Change in America, if you can keep it

As soon as Obama finished giving his acceptance speech, crowds of students began to gather in the streets of Berkeley. By the time I melded myself into the march somewhere on Durant Avenue, hundreds of students had already amassed. We ran down Durant feeling that a huge weight was off our shoulders, that there were only better days ahead. As we rejoiced, preparing to say goodbye forever to those familiar faces of the Bush regime, it dawned on me that we had no idea where we were going. Where was this march headed?

No one really knew, but we kept going, cheering the whole way. Eventually someone yelled, “to the library,” so there we went, our high spirits annoying those who were trying to study for midterms. Whenever the banality of our pit stop struck us, we simply started marching again. Soon we headed down to Shattuck where we paused somewhere around the BART station. We stood there again roaring in ecstasy about the win. When we got bored again, we kept moving until we found another similarly neutral, meaningless location to rest at until we yet again became restless. There was no organization to the march, no one there to tell us what the win would mean for us, no stops at locations with any political significance. It was more of a happiness movement, than a political one. At least we’d been delivered from the Bush years.

As we wandered randomly from one stop to another, anywhere so long as we kept moving and rejoicing, it became obvious that our mutual excitement about a Barack Obama win was accompanied by little else. “Obama, Obama, Obama,” and “yes, we can,” were our chants of choice. When one would fall to a whimper, the other would start again. When those became repetitive, we knew little else to sing about. Eventually it was only about the glory as someone started the Cal Fight Song, irrelevant as it was to the election. Then we heard the Star Spangled Banner, as if we were voting for a country to adopt and America had won the contest. We might as well have been celebrating a football game. You could say maybe that it was an ineffable moment., but beyond words is not a good place for a movement to be.

The cheers reflected a huge disconnect between the national scene and the local one for students. Despite the humongous march, and the many stops, and even the muffled and occasional calls for speeches, there was not a single person amongst us who dared try to give one, or even who we could expect to rise to the occasion. We needed someone to tell us what this election meant, what would happen next. We wanted a speech, but nobody knew what to say. When the lack of response became embarrassing, we simply started rooting for Obama again.

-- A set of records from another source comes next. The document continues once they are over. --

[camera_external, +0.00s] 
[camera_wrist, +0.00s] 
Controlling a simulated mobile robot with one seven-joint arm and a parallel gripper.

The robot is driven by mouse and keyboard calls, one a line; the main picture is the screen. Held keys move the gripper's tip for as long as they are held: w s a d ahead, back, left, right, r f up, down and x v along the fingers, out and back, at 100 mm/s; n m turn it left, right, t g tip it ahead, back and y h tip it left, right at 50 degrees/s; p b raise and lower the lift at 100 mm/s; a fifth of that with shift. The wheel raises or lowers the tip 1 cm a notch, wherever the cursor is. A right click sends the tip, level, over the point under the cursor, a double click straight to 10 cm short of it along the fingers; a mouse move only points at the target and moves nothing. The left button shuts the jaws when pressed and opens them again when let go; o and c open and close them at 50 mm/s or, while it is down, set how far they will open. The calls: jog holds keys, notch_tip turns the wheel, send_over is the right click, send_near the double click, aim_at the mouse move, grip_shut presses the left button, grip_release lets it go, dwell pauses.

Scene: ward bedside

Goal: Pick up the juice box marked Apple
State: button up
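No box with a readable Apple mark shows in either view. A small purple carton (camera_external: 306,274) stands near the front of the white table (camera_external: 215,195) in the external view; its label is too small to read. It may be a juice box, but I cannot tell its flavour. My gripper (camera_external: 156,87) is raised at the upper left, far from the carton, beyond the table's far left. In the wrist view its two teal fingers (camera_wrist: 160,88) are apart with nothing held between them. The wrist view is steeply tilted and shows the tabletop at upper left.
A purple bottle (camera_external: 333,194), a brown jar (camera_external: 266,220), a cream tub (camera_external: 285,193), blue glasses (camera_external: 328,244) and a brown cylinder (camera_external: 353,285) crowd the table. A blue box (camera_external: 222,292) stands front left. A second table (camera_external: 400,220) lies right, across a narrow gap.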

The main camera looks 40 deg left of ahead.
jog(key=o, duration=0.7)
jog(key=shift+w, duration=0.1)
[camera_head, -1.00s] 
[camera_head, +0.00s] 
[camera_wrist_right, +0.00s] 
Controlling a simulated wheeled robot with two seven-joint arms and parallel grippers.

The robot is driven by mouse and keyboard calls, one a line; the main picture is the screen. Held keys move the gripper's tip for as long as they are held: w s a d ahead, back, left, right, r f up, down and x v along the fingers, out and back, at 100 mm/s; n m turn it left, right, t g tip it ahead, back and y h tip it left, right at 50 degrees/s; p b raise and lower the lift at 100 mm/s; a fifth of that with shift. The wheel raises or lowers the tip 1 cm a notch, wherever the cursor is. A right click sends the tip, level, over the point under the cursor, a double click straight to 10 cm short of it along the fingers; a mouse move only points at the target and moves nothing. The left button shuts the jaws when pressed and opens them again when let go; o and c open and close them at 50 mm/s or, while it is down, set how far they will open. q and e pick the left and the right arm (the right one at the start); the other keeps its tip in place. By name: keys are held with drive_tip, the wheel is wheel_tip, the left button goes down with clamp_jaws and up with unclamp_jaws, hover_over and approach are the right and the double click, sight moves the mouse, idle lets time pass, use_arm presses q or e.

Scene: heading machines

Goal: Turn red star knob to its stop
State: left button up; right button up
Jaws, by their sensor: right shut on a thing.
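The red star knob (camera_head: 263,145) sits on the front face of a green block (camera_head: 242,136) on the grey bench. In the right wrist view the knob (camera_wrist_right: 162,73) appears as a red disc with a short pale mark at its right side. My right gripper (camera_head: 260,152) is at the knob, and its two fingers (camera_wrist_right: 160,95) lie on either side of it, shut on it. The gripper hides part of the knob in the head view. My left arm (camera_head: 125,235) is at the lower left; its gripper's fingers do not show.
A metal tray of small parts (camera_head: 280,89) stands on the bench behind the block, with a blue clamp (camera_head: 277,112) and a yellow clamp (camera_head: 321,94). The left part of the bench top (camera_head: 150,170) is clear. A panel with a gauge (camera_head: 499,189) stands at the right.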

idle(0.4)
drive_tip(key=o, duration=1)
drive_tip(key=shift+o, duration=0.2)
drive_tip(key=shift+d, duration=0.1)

Our festive group had little idea what it wanted. Change, which we got. Obama, which we got. Yes we can, which we can, yes, get. But not once did we chant on any specific policies. Nothing about no more wars; nothing about the environment; nothing about affirmative action; nothing about homophobia, sexism, and racism (a few isolated “no on 8″ chants notwithstanding); nothing about health care or billion-dollar bailouts. Nothing on student loans, nothing on higher education, nothing on freedom of speech. They all seemed to be second to Obama. We knew we wanted change, but we didn’t care to say the words that would allow us to hold the Democratic party accountable for our specific demands, should it fail to deliver. Did we want those things, or did we only want Obama? Did Obama even mean those things to us? Did we care if he didn’t?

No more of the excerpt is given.